I was in high school, on my first date with a cool college guy. We went to the drive-in (how old am I???). I got out of the car to make a trip to the restroom. Coming back, I got into a car, only to realize that the guy in the car was NOT my date, and duh, not in my date’s car. The guy was pretty stunned. I could see my date’s car about four cars down the row. I asked the stunned guy if I could sit in his car for a couple of minutes, so in case my date had seen me get in the wrong car I could say it was someone I knew. So we sat for a few minutes and then I got out and went to the right car. DateGuy never said a word, and yes, he did ask me out again.

I’ve never had that problem with ‘doing’ and ‘going’, but I have had it with ‘doable’…

I’d just like to say that I hate you all. I can now only see “doing” as rhyming with “boing”.

They’re making me do it too! :mad:

Maybe not my most amazing, but it is my most recent:

This morning I spent 20 frantic minutes looking for car keys that were in my right pocket the entire time.

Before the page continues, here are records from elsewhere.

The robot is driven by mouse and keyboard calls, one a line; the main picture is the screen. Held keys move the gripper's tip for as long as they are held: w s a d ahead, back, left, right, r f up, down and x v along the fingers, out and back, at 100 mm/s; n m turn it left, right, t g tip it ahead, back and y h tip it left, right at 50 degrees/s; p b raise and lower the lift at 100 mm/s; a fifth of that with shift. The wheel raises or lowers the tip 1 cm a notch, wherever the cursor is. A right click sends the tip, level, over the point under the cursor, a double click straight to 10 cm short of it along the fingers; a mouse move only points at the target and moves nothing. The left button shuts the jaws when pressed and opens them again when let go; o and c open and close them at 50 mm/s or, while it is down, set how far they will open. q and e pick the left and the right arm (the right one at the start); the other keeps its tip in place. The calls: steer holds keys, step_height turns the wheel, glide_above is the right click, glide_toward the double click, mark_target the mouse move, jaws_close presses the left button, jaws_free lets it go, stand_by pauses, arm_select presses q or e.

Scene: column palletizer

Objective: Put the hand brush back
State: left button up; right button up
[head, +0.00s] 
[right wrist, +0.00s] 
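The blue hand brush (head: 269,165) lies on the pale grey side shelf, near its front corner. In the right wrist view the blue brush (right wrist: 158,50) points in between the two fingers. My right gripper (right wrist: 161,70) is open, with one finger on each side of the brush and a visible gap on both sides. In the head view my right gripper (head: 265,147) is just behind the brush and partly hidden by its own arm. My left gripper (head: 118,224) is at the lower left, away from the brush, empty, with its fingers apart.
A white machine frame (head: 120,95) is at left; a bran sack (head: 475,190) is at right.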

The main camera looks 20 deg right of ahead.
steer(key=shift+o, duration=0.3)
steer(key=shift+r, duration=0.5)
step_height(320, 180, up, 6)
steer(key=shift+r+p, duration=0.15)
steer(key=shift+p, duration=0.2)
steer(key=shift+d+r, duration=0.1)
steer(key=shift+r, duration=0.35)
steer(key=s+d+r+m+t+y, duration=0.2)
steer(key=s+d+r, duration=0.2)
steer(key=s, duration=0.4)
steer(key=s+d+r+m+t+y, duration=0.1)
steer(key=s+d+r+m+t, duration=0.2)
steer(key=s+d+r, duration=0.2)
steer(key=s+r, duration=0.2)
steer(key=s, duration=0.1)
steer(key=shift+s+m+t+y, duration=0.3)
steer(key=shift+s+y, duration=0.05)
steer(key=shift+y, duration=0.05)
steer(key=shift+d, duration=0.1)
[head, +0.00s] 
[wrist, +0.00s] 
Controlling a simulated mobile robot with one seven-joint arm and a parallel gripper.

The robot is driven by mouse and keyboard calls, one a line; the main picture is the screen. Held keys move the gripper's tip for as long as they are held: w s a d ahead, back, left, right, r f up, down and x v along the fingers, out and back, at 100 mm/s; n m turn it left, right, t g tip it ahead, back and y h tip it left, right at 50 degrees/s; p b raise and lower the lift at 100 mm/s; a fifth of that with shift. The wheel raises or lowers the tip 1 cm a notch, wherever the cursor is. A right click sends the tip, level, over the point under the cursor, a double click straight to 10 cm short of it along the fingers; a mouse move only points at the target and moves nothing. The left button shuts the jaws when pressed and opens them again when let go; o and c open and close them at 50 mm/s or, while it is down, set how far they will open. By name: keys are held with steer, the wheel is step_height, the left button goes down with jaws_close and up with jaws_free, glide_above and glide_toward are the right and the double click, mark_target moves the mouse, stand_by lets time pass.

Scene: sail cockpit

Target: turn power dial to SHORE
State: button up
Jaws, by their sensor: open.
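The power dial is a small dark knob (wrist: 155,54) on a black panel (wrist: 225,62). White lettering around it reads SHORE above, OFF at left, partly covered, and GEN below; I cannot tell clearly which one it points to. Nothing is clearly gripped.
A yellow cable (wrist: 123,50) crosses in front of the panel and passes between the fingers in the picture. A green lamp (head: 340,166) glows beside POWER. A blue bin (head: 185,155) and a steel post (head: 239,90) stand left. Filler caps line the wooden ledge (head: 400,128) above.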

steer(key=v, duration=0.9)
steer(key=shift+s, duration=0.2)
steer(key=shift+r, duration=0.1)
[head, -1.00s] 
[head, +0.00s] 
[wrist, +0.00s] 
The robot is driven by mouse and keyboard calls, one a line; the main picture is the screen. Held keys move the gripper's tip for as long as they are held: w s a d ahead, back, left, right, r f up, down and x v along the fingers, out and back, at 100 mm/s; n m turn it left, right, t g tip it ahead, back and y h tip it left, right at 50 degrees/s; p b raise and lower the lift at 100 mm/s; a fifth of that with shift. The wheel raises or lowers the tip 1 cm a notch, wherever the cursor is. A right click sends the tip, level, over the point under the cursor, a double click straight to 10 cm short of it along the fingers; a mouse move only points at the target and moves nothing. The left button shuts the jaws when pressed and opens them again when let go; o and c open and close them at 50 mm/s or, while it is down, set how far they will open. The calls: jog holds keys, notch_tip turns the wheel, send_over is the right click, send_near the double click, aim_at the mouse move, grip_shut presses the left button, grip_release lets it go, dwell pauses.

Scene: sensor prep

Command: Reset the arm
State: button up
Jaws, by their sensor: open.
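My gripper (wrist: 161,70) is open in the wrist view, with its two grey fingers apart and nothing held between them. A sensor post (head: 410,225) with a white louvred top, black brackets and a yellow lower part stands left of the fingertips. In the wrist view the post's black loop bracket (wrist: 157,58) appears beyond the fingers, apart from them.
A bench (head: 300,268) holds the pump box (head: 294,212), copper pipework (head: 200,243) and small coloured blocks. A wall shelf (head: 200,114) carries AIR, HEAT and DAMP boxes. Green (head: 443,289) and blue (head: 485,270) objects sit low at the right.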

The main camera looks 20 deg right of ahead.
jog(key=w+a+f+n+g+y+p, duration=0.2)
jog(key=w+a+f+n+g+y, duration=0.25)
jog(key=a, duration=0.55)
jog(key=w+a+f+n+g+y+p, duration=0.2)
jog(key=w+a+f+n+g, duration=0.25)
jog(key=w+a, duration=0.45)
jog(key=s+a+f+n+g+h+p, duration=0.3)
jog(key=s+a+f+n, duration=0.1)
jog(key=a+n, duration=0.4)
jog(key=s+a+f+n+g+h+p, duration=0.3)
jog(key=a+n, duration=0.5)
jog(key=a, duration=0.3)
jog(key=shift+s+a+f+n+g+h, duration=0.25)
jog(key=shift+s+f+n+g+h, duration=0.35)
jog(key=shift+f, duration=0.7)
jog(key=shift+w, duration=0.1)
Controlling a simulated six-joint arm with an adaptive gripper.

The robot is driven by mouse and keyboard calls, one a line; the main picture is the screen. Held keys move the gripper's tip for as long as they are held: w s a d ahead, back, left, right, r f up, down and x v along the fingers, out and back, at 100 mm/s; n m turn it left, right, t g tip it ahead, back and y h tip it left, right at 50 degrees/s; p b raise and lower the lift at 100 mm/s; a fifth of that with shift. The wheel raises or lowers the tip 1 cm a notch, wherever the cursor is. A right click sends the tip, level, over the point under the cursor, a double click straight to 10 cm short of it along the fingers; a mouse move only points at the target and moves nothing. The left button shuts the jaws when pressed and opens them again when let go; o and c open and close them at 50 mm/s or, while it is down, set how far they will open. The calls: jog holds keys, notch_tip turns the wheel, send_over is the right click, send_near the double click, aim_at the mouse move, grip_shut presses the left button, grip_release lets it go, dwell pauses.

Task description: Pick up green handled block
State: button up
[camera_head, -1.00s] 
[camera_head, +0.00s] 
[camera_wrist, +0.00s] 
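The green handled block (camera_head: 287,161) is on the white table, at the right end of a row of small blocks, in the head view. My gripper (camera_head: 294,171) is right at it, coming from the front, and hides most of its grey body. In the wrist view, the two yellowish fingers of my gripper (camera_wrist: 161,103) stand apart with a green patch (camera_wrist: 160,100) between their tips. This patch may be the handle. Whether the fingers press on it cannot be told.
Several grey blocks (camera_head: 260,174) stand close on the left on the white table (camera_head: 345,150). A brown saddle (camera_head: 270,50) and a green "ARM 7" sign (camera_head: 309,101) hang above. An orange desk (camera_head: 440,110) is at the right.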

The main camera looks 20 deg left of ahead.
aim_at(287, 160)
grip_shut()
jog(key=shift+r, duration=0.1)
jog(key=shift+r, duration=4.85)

Though of another one, but it’s really more of a case of not knowing any better. While in High School, I mentioned something to my dad about having a friend who had a prank pulled upon them , which they really fell for. “Yeah,” I said, “He really got myzled!” (I’m spelling it here like I was pronouncing it)
Dad looks at me. “What?”
“Myzled. Myzled. No? Myzled?”
He starts laughing. “Do you mean mis-led?”

:smack: D’oh!

You could’ve tried to played it off: “No, Myzled…as in he got myzled for shizzle, my nizzle.” :wink:

I misread (and so mispronounced) this word for years, having never made the connection between “misled” in print, and the mis-led that I’d been hearing.

Glad to know I’m not the only one myzled by that word.